A Ukrainian Olympic rower and his pregnant wife have described how hard it was to leave their home and family in Ukraine after escaping to England.
Dmytro Mikhai and Dasha Kutanova are living in Nettlebed with the family of Team GB rower and former captain of Henley's Leander Club Jack Beaumont.
Mr Beaumont contacted his friend and former competitor to offer his help after the Russian invasion.
"We are very grateful to Jack," Mr Mikhai told the BBC.
Under the government's Homes for Ukraine scheme, the couple are living with Mr Beaumont's father Peter Beaumont and stepmother Eira Parry in the Oxfordshire village.
Mr Mikhai has been able to continue his training at Leander Club and Ms Kutanova has got a job working in a local cafe.
Mr Mikhai said: "We are very grateful to Jack for introducing us to his family, and to Eira and Peter for their generosity in sharing their home with us.
"Leaving our home and family in Ukraine has been so hard, but they have helped us to settle in to the community and to navigate all the complexities of starting a life in the UK, like opening bank accounts, finding work and applying for a longer term residency permit.
"The community in Nettlebed and Henley have been so welcoming, we feel like we make friends everywhere we go."
He said while the couple love living with their hosts, they worry about having a newborn in someone else's home.

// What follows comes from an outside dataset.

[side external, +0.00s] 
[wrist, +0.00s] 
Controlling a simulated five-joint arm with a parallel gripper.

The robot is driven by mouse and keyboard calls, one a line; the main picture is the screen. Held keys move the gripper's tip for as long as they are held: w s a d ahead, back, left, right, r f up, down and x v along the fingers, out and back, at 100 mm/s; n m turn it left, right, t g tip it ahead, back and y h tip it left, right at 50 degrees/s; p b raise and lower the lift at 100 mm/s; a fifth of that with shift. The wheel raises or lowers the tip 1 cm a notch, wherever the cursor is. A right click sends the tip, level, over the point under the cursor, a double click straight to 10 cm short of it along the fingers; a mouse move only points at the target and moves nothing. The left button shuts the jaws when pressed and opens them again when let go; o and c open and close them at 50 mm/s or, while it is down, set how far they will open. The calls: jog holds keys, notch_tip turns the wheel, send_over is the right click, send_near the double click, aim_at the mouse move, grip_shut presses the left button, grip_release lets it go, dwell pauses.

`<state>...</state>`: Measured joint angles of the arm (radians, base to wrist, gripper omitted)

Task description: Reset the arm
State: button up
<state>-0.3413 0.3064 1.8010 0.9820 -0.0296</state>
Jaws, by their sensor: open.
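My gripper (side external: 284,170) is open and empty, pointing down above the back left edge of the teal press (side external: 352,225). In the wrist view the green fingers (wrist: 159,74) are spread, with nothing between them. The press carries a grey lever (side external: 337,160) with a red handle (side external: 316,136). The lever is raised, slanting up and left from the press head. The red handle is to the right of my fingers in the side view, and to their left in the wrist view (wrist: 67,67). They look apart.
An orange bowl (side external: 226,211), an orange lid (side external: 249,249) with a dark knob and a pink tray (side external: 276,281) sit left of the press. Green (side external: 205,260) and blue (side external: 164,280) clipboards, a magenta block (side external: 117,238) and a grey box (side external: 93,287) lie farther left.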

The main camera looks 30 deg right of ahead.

"We would really like to find an apartment nearby where we can start our family life with our new baby, but still be close to our Homes for Ukraine sponsors and our new friends in the area," he added.
When Russia launched its invasion, Mr Mikhai was at a rowing training camp in Turkey while Ms Kutanova was staying with her mother in Kherson in southern Ukraine - the first city seized by Russian troops.
The women spent days locked in the bathroom of their apartment because of the constant shelling.
Ms Kutanova eventually managed to flee in a car with a friend. They put a basket of vegetables on the back seat and at every roadblock told the Russian soldiers they were delivering food to the next village.
Making their way along roads they knew were mined, they eventually made it to the port city of Odessa where they got a boat to Romania before driving to Turkey to meet up with their husbands.
"She's lucky to be alive," said Ms Parry.